## Aim
Retype all material exactly. Pictures stay out of the copy.
********
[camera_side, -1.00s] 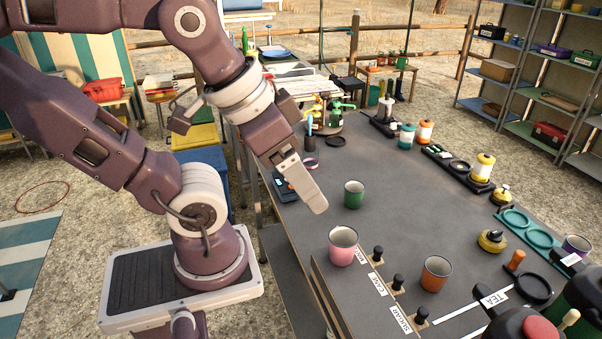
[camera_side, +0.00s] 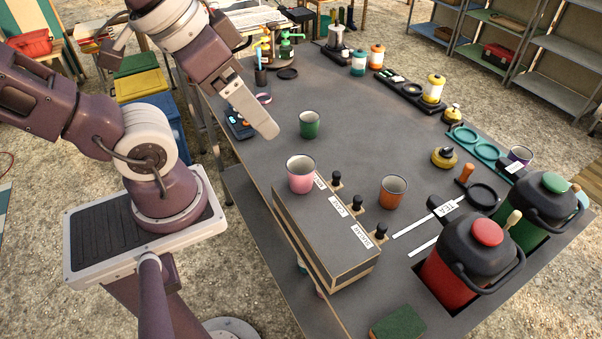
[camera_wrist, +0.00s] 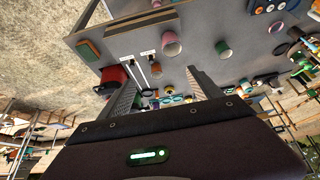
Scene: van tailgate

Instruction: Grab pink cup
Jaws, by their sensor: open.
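The pink cup (camera_side: 301,176) stands upright at the far left end of the dark labelled box (camera_side: 335,232), seemingly on its top. It also shows in the wrist view (camera_wrist: 171,46), above and beyond the gap between the fingers. My gripper (camera_side: 266,130) is above the table, up and left of the pink cup in the side view, apart from it. In the wrist view my gripper (camera_wrist: 163,85) shows two spread fingers with nothing held between them.
A green cup (camera_side: 309,125) stands just right of my gripper in the side view. An orange cup (camera_side: 392,191) stands right of the box. Black knobs (camera_side: 358,204) line the box. Red (camera_side: 466,262) and green (camera_side: 535,210) jugs stand at right. The table's middle is clear.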

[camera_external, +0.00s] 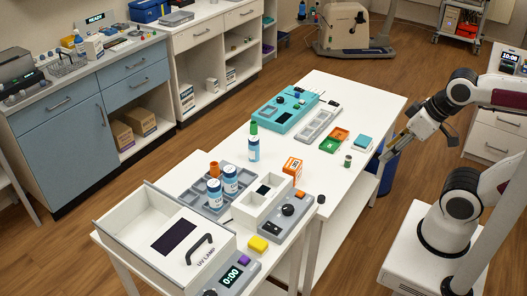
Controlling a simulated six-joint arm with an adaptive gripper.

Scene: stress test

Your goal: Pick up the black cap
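A small round black piece (321,199), which looks like a black cap, sits at the right edge of the grey device with a knob on the near table. It is too small to be sure of. A small vial (348,161) with a dark top stands farther back near the right edge of the white table (371,108). My gripper (386,156) hangs just off the table's right edge, to the right of the vial and apart from both. Its fingers point down and left; their gap is too small to make out.
Blue-labelled bottles (230,180) stand in a grey rack on the left. A green-capped bottle (253,148), an orange-and-white box (292,167), green and orange trays (334,140) and a teal device (284,110) occupy the table. A blue bin (386,180) stands below my gripper.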

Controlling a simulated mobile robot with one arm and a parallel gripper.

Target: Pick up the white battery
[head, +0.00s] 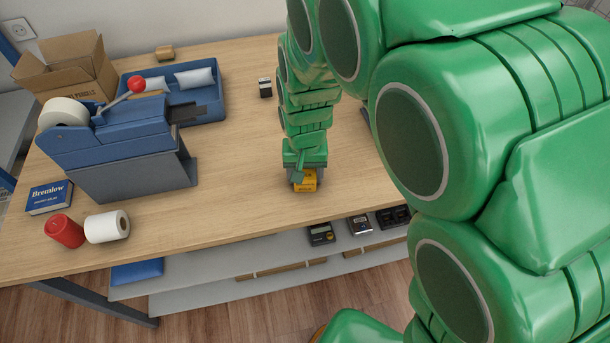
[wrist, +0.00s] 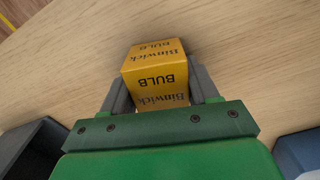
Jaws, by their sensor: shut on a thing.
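My gripper (head: 303,178) is low over the table's near middle, shut on a small yellow-orange box (head: 306,184). In the wrist view the box (wrist: 155,78) sits between the two grey fingers and reads "Binwick BULB". I cannot tell whether the box touches the tabletop. No thing is plainly a white battery. A small black-and-white block (head: 265,87) stands on the table farther back, left of my arm; it is too small to identify. My arm hides part of the table to the right.
The wooden tabletop (head: 235,160) is clear left of my gripper. Devices lie on the shelf (head: 210,275) below.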

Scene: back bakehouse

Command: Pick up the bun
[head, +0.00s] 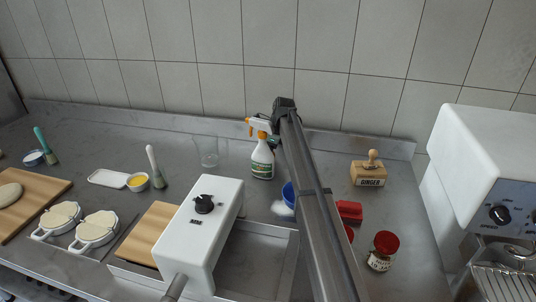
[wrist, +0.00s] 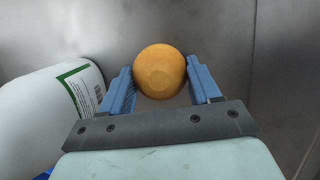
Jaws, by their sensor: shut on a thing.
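The bun (wrist: 160,71) is a round, golden-orange ball in the wrist view. It sits between the two blue fingers of my gripper (wrist: 160,78), with one finger against each side. My gripper is shut on it. A grey steel surface lies behind the bun; I cannot tell whether the bun touches it. In the head view my arm hides the bun and the gripper fingers.
A white spray bottle (head: 262,160) stands left of my arm; it is close to the left finger in the wrist view (wrist: 45,110).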

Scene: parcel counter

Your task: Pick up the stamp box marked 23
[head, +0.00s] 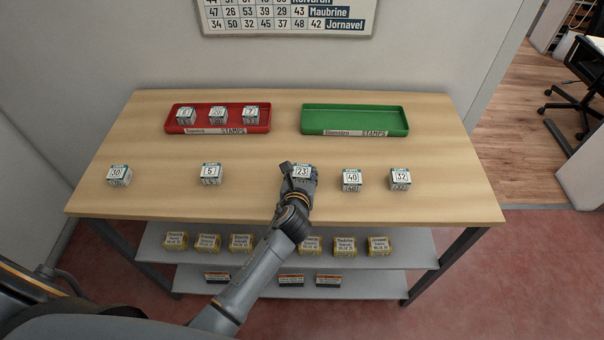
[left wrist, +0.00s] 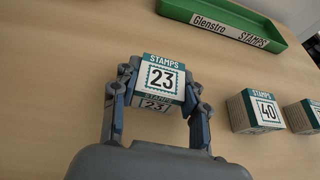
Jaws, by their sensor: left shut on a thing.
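The stamp box marked 23 (head: 303,172) is at the middle of the counter's front half, a small white and green cube. In the left wrist view the box (left wrist: 162,80) shows its 23 on two faces, between the two fingers. My left gripper (head: 299,177) is shut on it, one finger at each side. I cannot tell whether the box touches the counter. My left arm covers part of the box's near side in the head view. My right gripper is not in view.
Boxes 40 (head: 351,180) and 32 (head: 400,179) stand to the right, boxes 5 (head: 210,174) and 30 (head: 119,175) to the left. Behind are a red tray (head: 218,130) with three boxes and an empty green tray (head: 355,120). Shelves below hold several packets.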

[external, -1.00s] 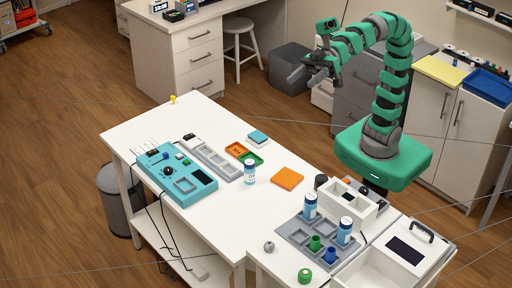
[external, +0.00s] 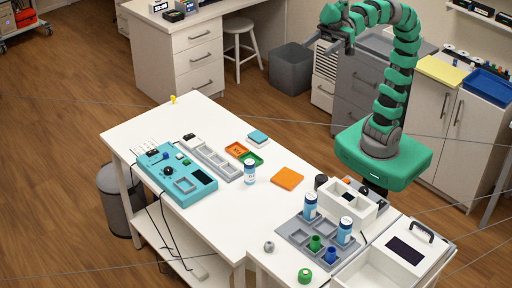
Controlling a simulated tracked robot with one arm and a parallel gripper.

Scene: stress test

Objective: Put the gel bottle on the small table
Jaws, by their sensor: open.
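A white and blue bottle (external: 249,174) stands upright on the long white table (external: 225,215), beside the green tray. Two similar blue bottles with white caps, one on the left (external: 310,208) and one on the right (external: 344,233), stand in a grey rack (external: 294,236) at the front right. I cannot tell from labels which is the gel bottle. The lower white surface (external: 268,272) at the front right may be the small table. My gripper (external: 330,43) is open and empty, high up behind the table and far from all the bottles.
A teal panel (external: 190,193) and a grey slotted tray (external: 215,160) lie on the left of the table. Orange (external: 236,149) and green (external: 252,158) trays and an orange square (external: 287,178) are near the bottle. A white box (external: 345,212) stands behind the rack. The table's near middle is clear.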

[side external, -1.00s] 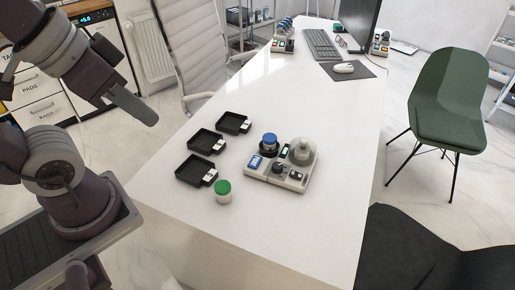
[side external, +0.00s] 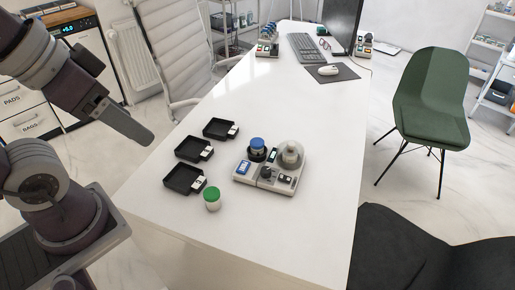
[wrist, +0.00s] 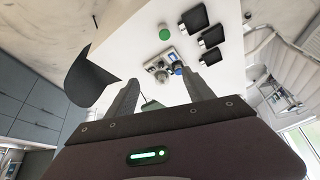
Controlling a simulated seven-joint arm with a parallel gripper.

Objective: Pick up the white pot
********
## Full solution
[camera_side, -1.00s] 
[camera_side, +0.00s] 
[camera_wrist, +0.00s] 
Scene: van tailgate

Instruction: Grab pink cup
Jaws, by their sensor: open.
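The pink cup (camera_side: 301,176) stands upright at the far left end of the dark labelled box (camera_side: 335,232), seemingly on its top. It also shows in the wrist view (camera_wrist: 171,46), above and beyond the gap between the fingers. My gripper (camera_side: 266,130) is above the table, up and left of the pink cup in the side view, apart from it. In the wrist view my gripper (camera_wrist: 163,85) shows two spread fingers with nothing held between them.
A green cup (camera_side: 309,125) stands just right of my gripper in the side view. An orange cup (camera_side: 392,191) stands right of the box. Black knobs (camera_side: 358,204) line the box. Red (camera_side: 466,262) and green (camera_side: 535,210) jugs stand at right. The table's middle is clear.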

[camera_external, +0.00s] 
Controlling a simulated six-joint arm with an adaptive gripper.

Scene: stress test

Your goal: Pick up the black cap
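A small round black piece (321,199), which looks like a black cap, sits at the right edge of the grey device with a knob on the near table. It is too small to be sure of. A small vial (348,161) with a dark top stands farther back near the right edge of the white table (371,108). My gripper (386,156) hangs just off the table's right edge, to the right of the vial and apart from both. Its fingers point down and left; their gap is too small to make out.
Blue-labelled bottles (230,180) stand in a grey rack on the left. A green-capped bottle (253,148), an orange-and-white box (292,167), green and orange trays (334,140) and a teal device (284,110) occupy the table. A blue bin (386,180) stands below my gripper.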

Controlling a simulated mobile robot with one arm and a parallel gripper.

Target: Pick up the white battery
[head, +0.00s] 
[wrist, +0.00s] 
Jaws, by their sensor: shut on a thing.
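My gripper (head: 303,178) is low over the table's near middle, shut on a small yellow-orange box (head: 306,184). In the wrist view the box (wrist: 155,78) sits between the two grey fingers and reads "Binwick BULB". I cannot tell whether the box touches the tabletop. No thing is plainly a white battery. A small black-and-white block (head: 265,87) stands on the table farther back, left of my arm; it is too small to identify. My arm hides part of the table to the right.
The wooden tabletop (head: 235,160) is clear left of my gripper. Devices lie on the shelf (head: 210,275) below.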

Scene: back bakehouse

Command: Pick up the bun
[head, +0.00s] 
[wrist, +0.00s] 
Jaws, by their sensor: shut on a thing.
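The bun (wrist: 160,71) is a round, golden-orange ball in the wrist view. It sits between the two blue fingers of my gripper (wrist: 160,78), with one finger against each side. My gripper is shut on it. A grey steel surface lies behind the bun; I cannot tell whether the bun touches it. In the head view my arm hides the bun and the gripper fingers.
A white spray bottle (head: 262,160) stands left of my arm; it is close to the left finger in the wrist view (wrist: 45,110).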

Scene: parcel counter

Your task: Pick up the stamp box marked 23
[head, +0.00s] 
[left wrist, +0.00s] 
Jaws, by their sensor: left shut on a thing.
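The stamp box marked 23 (head: 303,172) is at the middle of the counter's front half, a small white and green cube. In the left wrist view the box (left wrist: 162,80) shows its 23 on two faces, between the two fingers. My left gripper (head: 299,177) is shut on it, one finger at each side. I cannot tell whether the box touches the counter. My left arm covers part of the box's near side in the head view. My right gripper is not in view.
Boxes 40 (head: 351,180) and 32 (head: 400,179) stand to the right, boxes 5 (head: 210,174) and 30 (head: 119,175) to the left. Behind are a red tray (head: 218,130) with three boxes and an empty green tray (head: 355,120). Shelves below hold several packets.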

[external, -1.00s] 
[external, +0.00s] 
Controlling a simulated tracked robot with one arm and a parallel gripper.

Scene: stress test

Objective: Put the gel bottle on the small table
Jaws, by their sensor: open.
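A white and blue bottle (external: 249,174) stands upright on the long white table (external: 225,215), beside the green tray. Two similar blue bottles with white caps, one on the left (external: 310,208) and one on the right (external: 344,233), stand in a grey rack (external: 294,236) at the front right. I cannot tell from labels which is the gel bottle. The lower white surface (external: 268,272) at the front right may be the small table. My gripper (external: 330,43) is open and empty, high up behind the table and far from all the bottles.
A teal panel (external: 190,193) and a grey slotted tray (external: 215,160) lie on the left of the table. Orange (external: 236,149) and green (external: 252,158) trays and an orange square (external: 287,178) are near the bottle. A white box (external: 345,212) stands behind the rack. The table's near middle is clear.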

[side external, -1.00s] 
[side external, +0.00s] 
[wrist, +0.00s] 
Controlling a simulated seven-joint arm with a parallel gripper.

Objective: Pick up the white pot

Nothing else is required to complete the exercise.